What if AI could master persuasion the way it has mastered these games? What use would it be put to? The first use seemed obvious. It would be used for the same purpose as any new technology: to get girls. But what then? The results amazed and terrified me.
A Truly Intimidating Villain
I began to imagine a tech billionaire who owns an algorithm that can persuade and manipulate people more effectively than any human being can. Algorithm in hand, Neville first uses his program to seduce Meghan Peters, a Hollywood starlet whom he could never attract on his own.
Neville’s problem is that he owes the Chinese a lot of money. They come to him with their concerns that his program, while effective, is not perfect. They’re tired of having to imprison dissidents for political crimes. It reflects badly on China on the world stage. They threaten to collect on their debts and ruin Neville if he doesn’t perfect his program.
Neville is unable to meet their demand. The sheer complexity of the world makes the task of perfecting the program as he originally conceived it impossible. He and his team find a clever but terrifying workaround, one that solves the problem in the most horrifying way imaginable. His new weapon of persuasion interests both Chinese and American politicians.
Trying to ‘Out-Crichton’ Michael Crichton
To make Neville’s evil plan terrifyingly plausible, I had to take the reader through it one devious step at a time. If the reader doesn’t see what’s coming, it has grown organically out of the story. But if the reader begins to sense what’s coming, the eventual payoff is even more terrifying.
To accomplish that, I realized I would have to “out-Crichton Michael Crichton” by filling my budding techno-thriller with lots of real-world techno: physics, mathematics, complex systems, psychology, computer science, and network science.
Additionally, having spent the past decade on a program of self-education, I was also able to fill the work with law, art, history, opera, and political intrigue, all of it working to enhance the plot and deepen the characters.
A Diverse Cast of Heroes
What kind of heroes could overcome the plans of an AI-backed genius whose work is by nature secret?
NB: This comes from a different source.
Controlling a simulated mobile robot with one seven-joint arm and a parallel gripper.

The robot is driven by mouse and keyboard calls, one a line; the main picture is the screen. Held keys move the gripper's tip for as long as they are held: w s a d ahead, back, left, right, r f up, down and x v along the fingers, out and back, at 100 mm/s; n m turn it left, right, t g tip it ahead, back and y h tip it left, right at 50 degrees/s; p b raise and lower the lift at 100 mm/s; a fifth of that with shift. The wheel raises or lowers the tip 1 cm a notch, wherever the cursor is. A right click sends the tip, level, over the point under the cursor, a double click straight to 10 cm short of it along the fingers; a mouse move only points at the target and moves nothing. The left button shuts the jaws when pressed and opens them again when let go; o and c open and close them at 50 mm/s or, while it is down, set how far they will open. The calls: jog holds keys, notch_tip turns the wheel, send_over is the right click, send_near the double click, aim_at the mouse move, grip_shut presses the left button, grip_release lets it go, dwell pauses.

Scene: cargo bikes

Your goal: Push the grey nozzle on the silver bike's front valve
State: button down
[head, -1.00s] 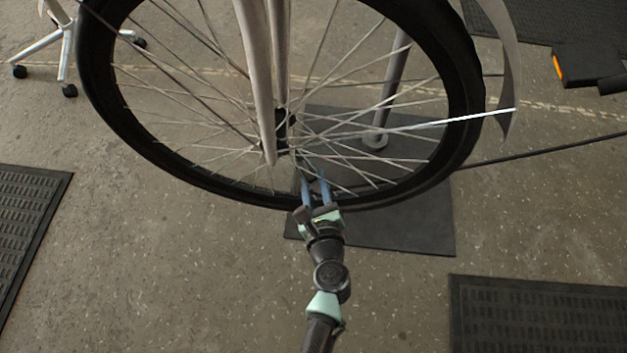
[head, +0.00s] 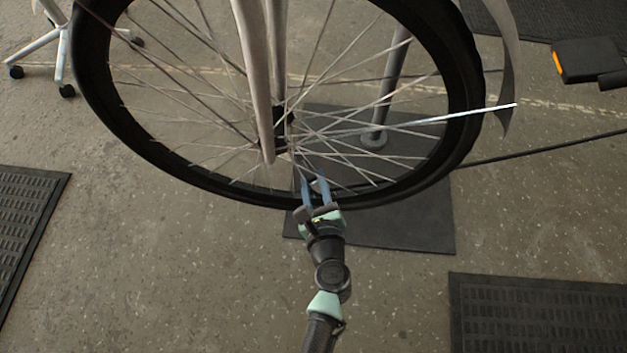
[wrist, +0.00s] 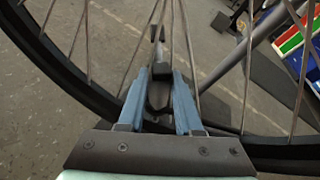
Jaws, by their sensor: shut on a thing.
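The silver bike's front wheel (head: 462,135) stands upright in the head view, with its silver fork (head: 254,80) running down to the hub. My gripper (head: 314,180) reaches the bottom of the wheel, its blue fingers among the lower spokes just inside the rim. In the wrist view, my gripper (wrist: 161,82) is shut on a dark grey piece, which looks like the nozzle (wrist: 158,95). A small lever-like part (wrist: 157,34) stands up beyond it. The valve is hidden behind the nozzle and fingers. I cannot tell how far the nozzle sits on it.
Spokes pass close on both sides of the fingers. A dark mat (head: 420,225) lies under the wheel. A metal stand leg (head: 390,85) is behind it. Black ribbed mats lie at left (head: 30,225) and lower right (head: 540,310). An orange-and-black pedal (head: 585,60) is at upper right.

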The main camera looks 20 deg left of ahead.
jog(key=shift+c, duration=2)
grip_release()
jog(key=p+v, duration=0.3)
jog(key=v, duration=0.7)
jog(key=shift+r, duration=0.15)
Realistic but positive and inspiring, I designed a cast of the most American of heroes: ordinary and imperfect characters of every background who have, (in varying degrees) some of the four cardinal virtues of prudence, justice, fortitude, and temperance.
Not knowing exactly what they’re up against, they all get in over their heads and they have to find their way out. Only one of my male characters is an incompetent laughingstock. Without having to cater to “modern audiences” I was able to build female characters who are genuinely strong rather than the “strong female character” we see so much on screen.
The men in Kingmaker are the kind you would recognize from your everyday life rather than the “hyperactive hyper-emotional hyper-talkative children forced into men’s bodies” that today’s “insecure, effeminate, emotionally fragile Hollywood screenwriters imagine men to be.”
The heroes in Kingmaker aren’t trying to establish some unreachable Utopia. They don’t strive to be “empowered” because the desire to control the lives of others hardly seems like a noble calling fit for a hero.
Instead, they’re concerned with the same things we all are concerned with: finding work, finding love, finding meaning, finding forgiveness, exposing injustice. The obstacles they face are the same obstacles we all face: constant lying from our “betters,” utopian educators alienating our children with indoctrination, and the sheer amount of effort it takes to truly grow and achieve anything worthwhile.
In their pursuit, they show us all what we can become with courage, conviction, humility, and effort. In their quest, they uphold the best of our nation’s legacy and urge us to defend it from those who would tear it down.
As a writer, I wanted to experience the world from a multitude of perspectives by creating characters who are different from me. Some of my heroes are different from me in the trivial dimension of race. But they’re also different on the more important dimensions of experience, profession, and worldview.
For instance, although I’m an orthodox Jew, one of my heroes is a Catholic priest.
Meet the Honeypot
After reading about Chinese spy Christine Fang who seduced Congressman Eric Swalwell and other American politicians, I just had to have a honeypot spy of my own to spice up the plot. The result was Mei Hua Chang, a dangerous wild card in the plot of Kingmaker. She’s a femme fatale whose sex appeal is only exceeded by her cunning.
To execute her character properly, I could only get her clothes off but once. In all of her other interactions, she’s required to play the card’s she’s dealt to perfection. I always relished the challenge of writing her scenes.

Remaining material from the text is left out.